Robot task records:
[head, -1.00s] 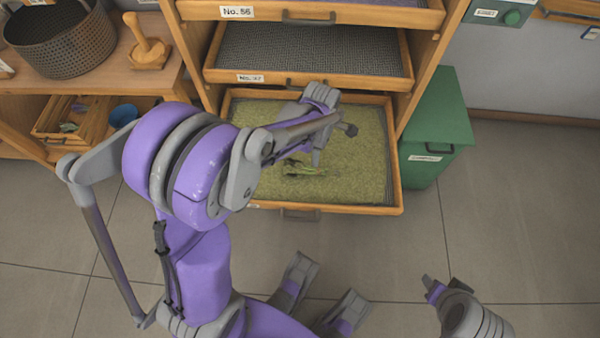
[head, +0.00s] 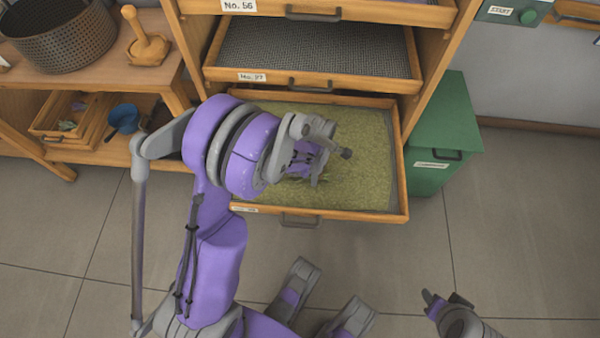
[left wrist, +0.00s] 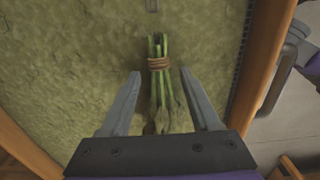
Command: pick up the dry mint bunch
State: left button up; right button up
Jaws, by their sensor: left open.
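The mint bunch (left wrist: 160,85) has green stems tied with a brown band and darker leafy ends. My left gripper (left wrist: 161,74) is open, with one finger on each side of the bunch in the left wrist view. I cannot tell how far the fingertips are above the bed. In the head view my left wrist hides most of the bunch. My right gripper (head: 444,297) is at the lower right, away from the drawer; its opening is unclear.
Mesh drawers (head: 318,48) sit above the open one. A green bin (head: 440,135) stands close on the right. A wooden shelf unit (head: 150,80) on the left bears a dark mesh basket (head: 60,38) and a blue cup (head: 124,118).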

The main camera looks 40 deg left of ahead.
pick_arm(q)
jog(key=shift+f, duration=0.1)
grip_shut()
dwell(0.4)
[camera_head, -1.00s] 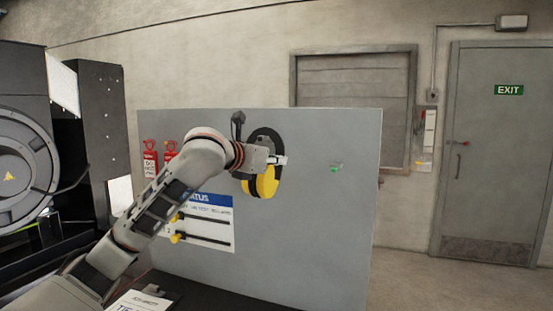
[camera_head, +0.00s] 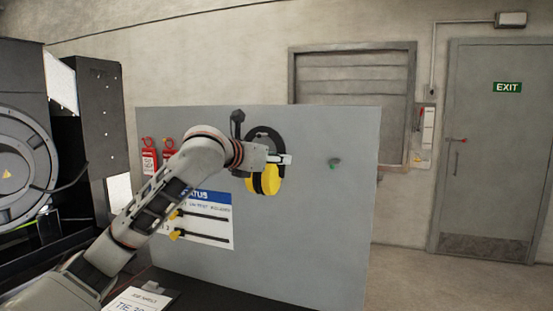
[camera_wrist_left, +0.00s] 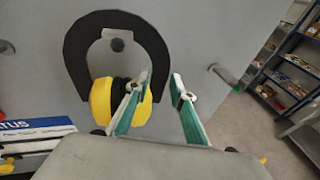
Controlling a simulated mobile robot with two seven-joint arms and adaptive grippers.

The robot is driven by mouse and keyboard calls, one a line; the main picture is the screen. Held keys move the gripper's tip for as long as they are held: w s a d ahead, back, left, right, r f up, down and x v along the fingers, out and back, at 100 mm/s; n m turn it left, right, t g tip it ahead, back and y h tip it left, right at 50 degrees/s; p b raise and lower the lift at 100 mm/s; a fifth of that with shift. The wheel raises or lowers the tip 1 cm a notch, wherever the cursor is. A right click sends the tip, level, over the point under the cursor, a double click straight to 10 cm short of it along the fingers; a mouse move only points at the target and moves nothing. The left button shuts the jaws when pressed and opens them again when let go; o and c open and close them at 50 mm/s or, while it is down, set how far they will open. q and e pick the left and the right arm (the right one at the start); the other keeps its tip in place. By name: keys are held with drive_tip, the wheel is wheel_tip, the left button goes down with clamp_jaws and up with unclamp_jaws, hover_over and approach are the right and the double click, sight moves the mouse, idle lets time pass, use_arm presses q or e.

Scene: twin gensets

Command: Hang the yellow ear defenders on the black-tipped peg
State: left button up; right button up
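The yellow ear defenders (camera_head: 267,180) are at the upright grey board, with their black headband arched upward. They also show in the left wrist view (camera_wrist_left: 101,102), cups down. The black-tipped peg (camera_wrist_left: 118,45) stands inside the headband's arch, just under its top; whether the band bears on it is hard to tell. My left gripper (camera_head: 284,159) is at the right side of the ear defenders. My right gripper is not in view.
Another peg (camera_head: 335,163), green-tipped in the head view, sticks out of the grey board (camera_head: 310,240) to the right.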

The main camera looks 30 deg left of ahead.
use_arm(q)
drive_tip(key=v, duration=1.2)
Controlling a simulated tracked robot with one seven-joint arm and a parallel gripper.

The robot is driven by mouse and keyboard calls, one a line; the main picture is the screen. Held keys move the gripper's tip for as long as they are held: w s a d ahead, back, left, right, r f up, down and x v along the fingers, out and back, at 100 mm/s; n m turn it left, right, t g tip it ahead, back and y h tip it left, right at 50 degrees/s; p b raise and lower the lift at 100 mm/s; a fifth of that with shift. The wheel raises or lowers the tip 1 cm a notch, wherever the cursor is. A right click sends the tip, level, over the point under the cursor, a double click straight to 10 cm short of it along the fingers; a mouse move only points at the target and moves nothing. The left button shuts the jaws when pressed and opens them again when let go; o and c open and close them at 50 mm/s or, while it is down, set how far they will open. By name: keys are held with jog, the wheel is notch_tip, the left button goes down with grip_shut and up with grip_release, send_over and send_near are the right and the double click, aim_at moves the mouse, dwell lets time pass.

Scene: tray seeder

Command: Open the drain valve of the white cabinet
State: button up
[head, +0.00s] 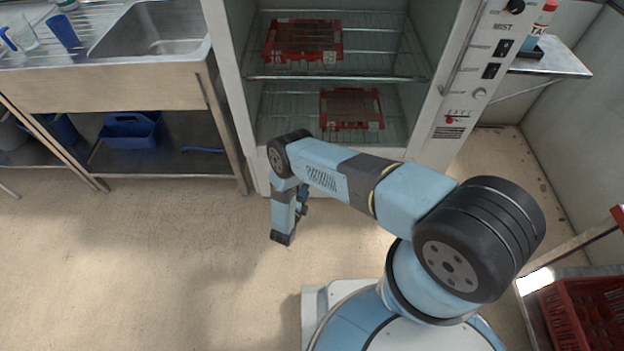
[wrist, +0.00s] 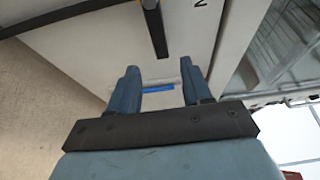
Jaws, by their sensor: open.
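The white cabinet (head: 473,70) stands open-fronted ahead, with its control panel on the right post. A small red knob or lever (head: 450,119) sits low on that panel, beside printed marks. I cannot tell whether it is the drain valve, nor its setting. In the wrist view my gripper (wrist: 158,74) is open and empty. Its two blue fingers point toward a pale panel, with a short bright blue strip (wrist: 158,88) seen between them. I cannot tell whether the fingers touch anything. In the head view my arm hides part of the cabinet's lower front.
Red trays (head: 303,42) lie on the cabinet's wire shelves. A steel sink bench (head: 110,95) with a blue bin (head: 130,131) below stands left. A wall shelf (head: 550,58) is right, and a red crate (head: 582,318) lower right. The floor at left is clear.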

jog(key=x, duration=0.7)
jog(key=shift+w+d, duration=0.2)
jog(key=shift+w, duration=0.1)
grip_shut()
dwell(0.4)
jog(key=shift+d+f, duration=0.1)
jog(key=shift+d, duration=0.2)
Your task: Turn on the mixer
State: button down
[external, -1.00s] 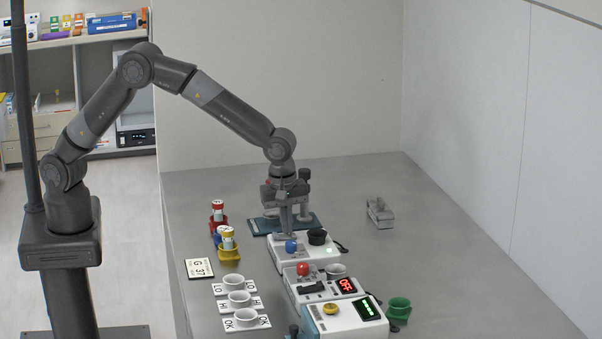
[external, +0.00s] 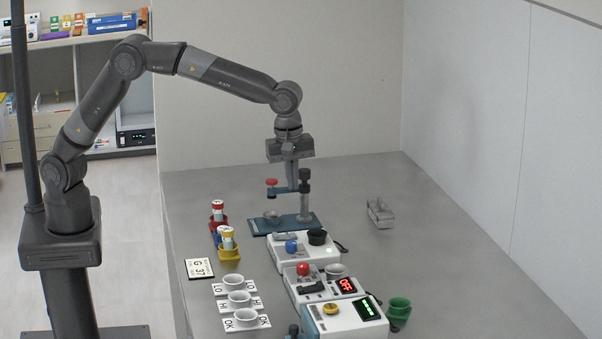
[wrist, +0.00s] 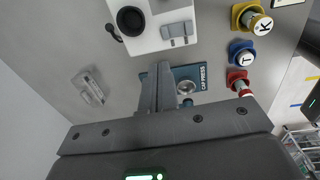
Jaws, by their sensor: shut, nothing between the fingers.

• Job:
Return exactly what appears from the opening line of the material through the line with "Controlling a simulated mobile", apart from the pictures.

• Result of this task:
[head, -1.00s] 
[head, +0.00s] 
[left wrist, +0.00s] 
Command: pick up the dry mint bunch
State: left button up; right button up
Jaws, by their sensor: left open.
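The mint bunch (left wrist: 160,85) has green stems tied with a brown band and darker leafy ends. My left gripper (left wrist: 161,74) is open, with one finger on each side of the bunch in the left wrist view. I cannot tell how far the fingertips are above the bed. In the head view my left wrist hides most of the bunch. My right gripper (head: 444,297) is at the lower right, away from the drawer; its opening is unclear.
Mesh drawers (head: 318,48) sit above the open one. A green bin (head: 440,135) stands close on the right. A wooden shelf unit (head: 150,80) on the left bears a dark mesh basket (head: 60,38) and a blue cup (head: 124,118).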

The main camera looks 40 deg left of ahead.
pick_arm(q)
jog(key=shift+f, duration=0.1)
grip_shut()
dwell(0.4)
[camera_head, -1.00s] 
[camera_head, +0.00s] 
[camera_wrist_left, +0.00s] 
Controlling a simulated mobile robot with two seven-joint arms and adaptive grippers.

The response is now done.